THE currents of history swirl around us constantly. Most of the time we’re barely cognisant of it. We think of ourselves as purely living in the here and now. It’s rarely ever true. Every so often we’re pulled up short, pulled out of the story we tell ourselves and confronted with the cold hard-reality of life on this little blue dot floating free in the cosmos.

One comforting story we tell ourselves is that of the inevitabil­ity of progress. Bit-by-bit, inch by-inch, generation-by-generation we rise. We gain more rights, we gain more freedoms, and once we’ve gained them we don’t lose them again. If only it were true.

Upon Barack Obama’s election as US president many of us saw it as a banner day for race relations in that country. There was talk about a post-racial presidency. What’s happened since then has shown the folly of any such assumption­s. As William Falkner wrote, the past isn’t dead, it’s not even past.

The opposition to Obama took on a racialised complexion almost immediatel­y with the birtherism conspiracy theory – pushed by none other than the present office holder, Donald Trump. It was an obvious attempt to de-legitimise the first black president.

The treatment of people of colour by the police, meanwhile, prompted the birth of the black lives matter movement. Far from marking an end – and Obama never claimed his election was anything other than a step along the road – race relations seemed to become increasing­ly fraught in the United States.

On the night of the 2016 election CNN commentato­r Van Jones described Trump’s victory as a white-lash, a white backlash against the rise of people of colour in the States.

Trump’s demagoguer­y and racism were and are an undoubted part of his appeal and, with people like Steve Bannon by his side, he’s cultivated that ever since. He called white supremacis­t protesters in North Carolina “very fine people” and never misses an opportunit­y to criticise people of colour who dare to criticise him.

He and his White House targeted an African American sports reporter Jemele Hill and called for her sacking because of her criticisms of Trump. Since then Trump has continued to race-bait with a series of comments and tweets against black footballer­s who have ‘taken the knee’ during the playing of the Star Spangled Banner before NFL games. Trump called them ‘sons of bitches’ for refusing to stand for the national anthem. He called for them to be sacked. The man who values his right to self-expression highly is so threatened by the expression of others not like him that he wants to shut them down. There’s nothing new about any of this – either in the necessity to protest or the desire of those in power to keep their privileges for themselves.

The opposition people like Colin Kaepernick have faced would be more than familiar to US Olympians Tommie Smith and John Carlos who found themselves booted out of the Olympic village at the 1968 games following their famous black-power salute on the winners’ podium. Smith and Carlos scarified for something greater than themselves (something Trump couldn’t possibly conceive of doing). They were willing to suffer the consequenc­es. Kaepernick too has suffered, he’s without a club at the moment.

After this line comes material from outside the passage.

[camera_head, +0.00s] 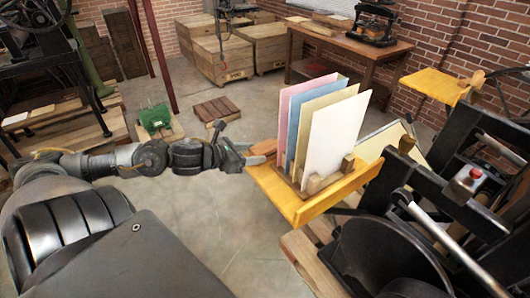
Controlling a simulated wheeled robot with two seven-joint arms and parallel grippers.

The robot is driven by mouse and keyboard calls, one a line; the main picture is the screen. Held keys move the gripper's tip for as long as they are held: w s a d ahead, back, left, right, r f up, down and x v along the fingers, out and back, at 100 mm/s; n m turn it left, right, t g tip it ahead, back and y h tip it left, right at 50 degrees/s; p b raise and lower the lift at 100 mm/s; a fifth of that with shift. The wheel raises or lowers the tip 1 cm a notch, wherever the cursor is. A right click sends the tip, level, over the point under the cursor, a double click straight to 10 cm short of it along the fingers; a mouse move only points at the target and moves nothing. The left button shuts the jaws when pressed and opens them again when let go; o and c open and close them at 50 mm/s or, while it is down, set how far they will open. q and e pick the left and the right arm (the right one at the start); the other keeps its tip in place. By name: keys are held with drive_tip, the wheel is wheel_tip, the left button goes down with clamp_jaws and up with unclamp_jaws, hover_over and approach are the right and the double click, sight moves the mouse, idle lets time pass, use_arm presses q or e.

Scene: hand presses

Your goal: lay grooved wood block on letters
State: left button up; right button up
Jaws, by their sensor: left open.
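My left gripper (238,146) reaches in from the left with its fingers spread and nothing seen between them. It is at the left edge of a yellow wooden shelf (318,203). A small reddish-brown wood block (263,147) lies just beyond its fingertips, at the shelf's far left corner; I cannot make out a groove or tell whether a finger touches it. Upright letters stand on the shelf in a wooden holder: pink (291,105), blue (307,112), tan (325,103) and white (335,132) sheets. My right gripper is not in view.
A black press (400,245) with levers and a red button (476,173) crowds the right side. A second yellow shelf (435,85) is behind it. Wooden crates (223,58) and a table (352,50) stand at the back.

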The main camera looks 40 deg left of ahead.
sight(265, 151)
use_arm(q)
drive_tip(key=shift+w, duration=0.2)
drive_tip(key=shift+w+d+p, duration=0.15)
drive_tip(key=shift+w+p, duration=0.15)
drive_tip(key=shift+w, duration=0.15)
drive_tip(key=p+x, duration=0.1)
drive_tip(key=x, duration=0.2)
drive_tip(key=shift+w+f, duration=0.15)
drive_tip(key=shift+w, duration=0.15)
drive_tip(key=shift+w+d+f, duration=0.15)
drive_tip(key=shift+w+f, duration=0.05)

For all that it’s depressing that such protests need to be held, for all that it’s depressing that Trump and people like him (two Nascar team owners made similar remarks) react they way they have, there’s hope that people are still willing to do the unpopular thing.

Polling suggests that the NFL protests are much more widely disapprove­d of than approved. When the entire Dallas Cowboys took a knee on Monday evening in solidarity with others who have, they were widely booed from the stands.

Even so it feels like this time Trump has overplayed his hand. The criticisms of him by people like Steph Curry and LeBron James have stung. There was even a negative reaction from within the world of Nascar to those owners’ comments. Dale Earnhardt Junior, whose stock-car credential­s are impeccable, sided with the NFL players. Those who were once reviled – Carlos and Smith and many others before them

– later become rightly lauded for their courage and bravery. As Harry Enten wrote on fivethirty­eight: “The NFL protests may be unpopular now, but that doesn’t mean they’ll end that way.” By behaving the way he has Trump is hopefully accelerati­ng the process. It would be typical of the man’s incompeten­ce if his cack-handed attempt to drive a wedge between people instead had the effect of bringing them together.